__TASK TO COMPLETE__. Filter this data down to the lines that hold "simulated", and copy them.

[Records from a collection]
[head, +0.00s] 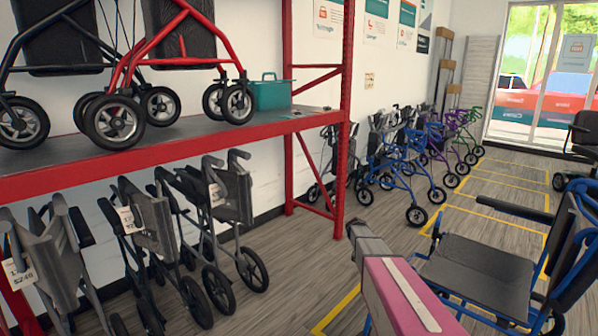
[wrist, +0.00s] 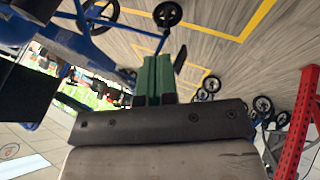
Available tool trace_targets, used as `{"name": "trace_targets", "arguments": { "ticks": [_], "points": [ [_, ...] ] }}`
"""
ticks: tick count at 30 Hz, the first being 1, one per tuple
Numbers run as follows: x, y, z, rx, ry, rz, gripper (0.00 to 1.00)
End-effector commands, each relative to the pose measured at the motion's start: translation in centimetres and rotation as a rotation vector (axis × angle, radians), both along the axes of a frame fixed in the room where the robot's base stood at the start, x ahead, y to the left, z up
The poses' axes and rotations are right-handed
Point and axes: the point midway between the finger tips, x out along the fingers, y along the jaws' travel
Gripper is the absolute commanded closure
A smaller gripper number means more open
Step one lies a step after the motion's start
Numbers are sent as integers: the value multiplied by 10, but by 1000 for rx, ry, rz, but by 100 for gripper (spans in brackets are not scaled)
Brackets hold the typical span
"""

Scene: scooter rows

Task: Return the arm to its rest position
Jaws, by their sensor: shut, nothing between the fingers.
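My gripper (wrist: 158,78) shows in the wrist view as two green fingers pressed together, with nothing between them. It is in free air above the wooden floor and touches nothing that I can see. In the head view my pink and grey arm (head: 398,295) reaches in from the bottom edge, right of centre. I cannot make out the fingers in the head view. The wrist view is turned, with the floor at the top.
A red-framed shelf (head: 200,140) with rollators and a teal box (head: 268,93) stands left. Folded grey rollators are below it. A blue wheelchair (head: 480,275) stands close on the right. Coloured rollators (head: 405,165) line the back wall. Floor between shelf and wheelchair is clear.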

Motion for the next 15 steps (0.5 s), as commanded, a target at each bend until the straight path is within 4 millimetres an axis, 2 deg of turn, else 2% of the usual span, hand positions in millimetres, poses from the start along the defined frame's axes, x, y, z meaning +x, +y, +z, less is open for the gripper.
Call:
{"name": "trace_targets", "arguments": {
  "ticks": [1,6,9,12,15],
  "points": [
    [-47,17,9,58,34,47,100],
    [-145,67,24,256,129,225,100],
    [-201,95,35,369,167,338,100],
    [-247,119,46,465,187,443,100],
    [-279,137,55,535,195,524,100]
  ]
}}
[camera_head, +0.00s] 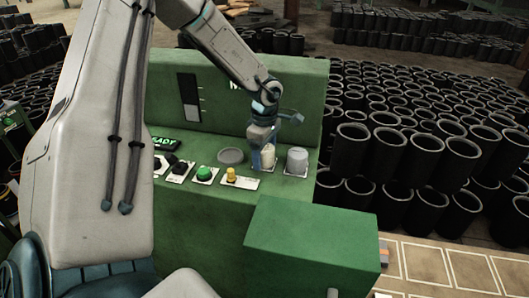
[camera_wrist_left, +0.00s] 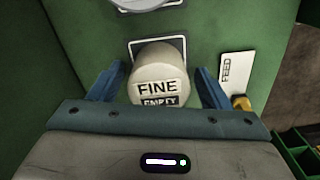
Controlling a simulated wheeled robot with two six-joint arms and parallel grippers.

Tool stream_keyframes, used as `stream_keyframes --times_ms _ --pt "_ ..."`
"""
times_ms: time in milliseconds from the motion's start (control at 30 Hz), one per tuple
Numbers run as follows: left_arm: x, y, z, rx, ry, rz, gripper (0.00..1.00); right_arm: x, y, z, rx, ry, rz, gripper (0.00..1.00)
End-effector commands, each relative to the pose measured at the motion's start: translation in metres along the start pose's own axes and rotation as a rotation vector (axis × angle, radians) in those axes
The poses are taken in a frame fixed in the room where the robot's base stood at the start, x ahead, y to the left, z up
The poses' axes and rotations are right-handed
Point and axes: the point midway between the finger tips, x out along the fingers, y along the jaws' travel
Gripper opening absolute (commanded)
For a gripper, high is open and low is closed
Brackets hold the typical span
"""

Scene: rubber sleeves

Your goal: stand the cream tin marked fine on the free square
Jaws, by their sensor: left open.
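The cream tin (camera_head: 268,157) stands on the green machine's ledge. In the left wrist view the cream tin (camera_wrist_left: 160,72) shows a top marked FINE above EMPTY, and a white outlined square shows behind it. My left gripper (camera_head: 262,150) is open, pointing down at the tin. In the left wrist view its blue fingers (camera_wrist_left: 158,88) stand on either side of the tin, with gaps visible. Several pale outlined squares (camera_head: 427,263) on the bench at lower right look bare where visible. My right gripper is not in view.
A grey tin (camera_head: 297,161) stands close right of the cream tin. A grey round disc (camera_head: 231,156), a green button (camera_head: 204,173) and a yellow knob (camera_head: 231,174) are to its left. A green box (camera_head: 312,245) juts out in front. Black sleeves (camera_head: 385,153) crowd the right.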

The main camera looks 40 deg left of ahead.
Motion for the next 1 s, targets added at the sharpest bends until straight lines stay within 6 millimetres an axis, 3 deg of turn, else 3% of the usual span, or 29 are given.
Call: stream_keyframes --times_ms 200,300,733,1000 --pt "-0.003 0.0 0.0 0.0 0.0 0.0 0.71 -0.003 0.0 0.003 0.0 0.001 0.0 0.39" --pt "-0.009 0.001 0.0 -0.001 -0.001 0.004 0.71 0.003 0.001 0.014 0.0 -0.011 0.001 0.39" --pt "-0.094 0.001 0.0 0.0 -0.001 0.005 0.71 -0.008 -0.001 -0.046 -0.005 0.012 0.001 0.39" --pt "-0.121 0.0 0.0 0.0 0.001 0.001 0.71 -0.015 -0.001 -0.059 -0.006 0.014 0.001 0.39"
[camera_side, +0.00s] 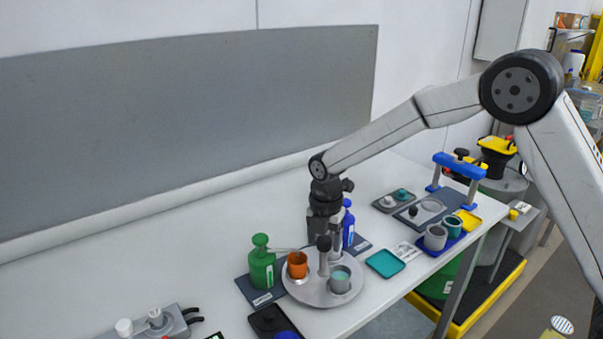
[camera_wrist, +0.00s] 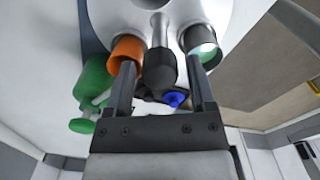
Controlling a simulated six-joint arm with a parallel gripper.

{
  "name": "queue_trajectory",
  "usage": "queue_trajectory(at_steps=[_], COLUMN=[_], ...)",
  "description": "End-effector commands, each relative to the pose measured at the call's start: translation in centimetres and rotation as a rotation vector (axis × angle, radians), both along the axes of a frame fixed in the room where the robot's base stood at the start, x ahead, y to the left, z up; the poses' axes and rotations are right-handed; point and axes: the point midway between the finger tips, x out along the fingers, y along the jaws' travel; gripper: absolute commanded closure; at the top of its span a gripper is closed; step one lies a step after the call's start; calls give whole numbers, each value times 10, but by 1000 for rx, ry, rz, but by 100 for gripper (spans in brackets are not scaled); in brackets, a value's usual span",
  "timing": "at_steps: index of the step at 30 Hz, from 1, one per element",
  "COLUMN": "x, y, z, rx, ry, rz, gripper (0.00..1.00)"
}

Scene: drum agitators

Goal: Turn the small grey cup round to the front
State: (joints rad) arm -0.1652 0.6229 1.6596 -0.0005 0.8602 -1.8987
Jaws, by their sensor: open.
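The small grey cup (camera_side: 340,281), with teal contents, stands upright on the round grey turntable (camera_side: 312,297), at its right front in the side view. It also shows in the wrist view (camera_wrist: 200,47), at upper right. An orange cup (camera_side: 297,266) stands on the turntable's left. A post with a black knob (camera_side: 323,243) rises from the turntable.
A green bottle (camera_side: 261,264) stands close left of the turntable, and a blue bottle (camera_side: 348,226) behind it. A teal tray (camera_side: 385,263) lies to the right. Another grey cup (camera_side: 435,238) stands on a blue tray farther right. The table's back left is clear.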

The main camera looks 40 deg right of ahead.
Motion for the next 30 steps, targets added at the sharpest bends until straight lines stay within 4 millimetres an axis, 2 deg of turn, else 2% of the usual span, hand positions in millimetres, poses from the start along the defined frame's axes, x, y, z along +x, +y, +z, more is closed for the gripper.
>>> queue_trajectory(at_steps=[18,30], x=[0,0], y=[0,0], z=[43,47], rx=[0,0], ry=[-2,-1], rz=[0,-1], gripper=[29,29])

__SOLUTION TO THIS TASK__.
Controlling a simulated wheeled robot with two six-joint arms and parallel grippers.
Controlling a simulated six-joint arm with a parallel gripper.

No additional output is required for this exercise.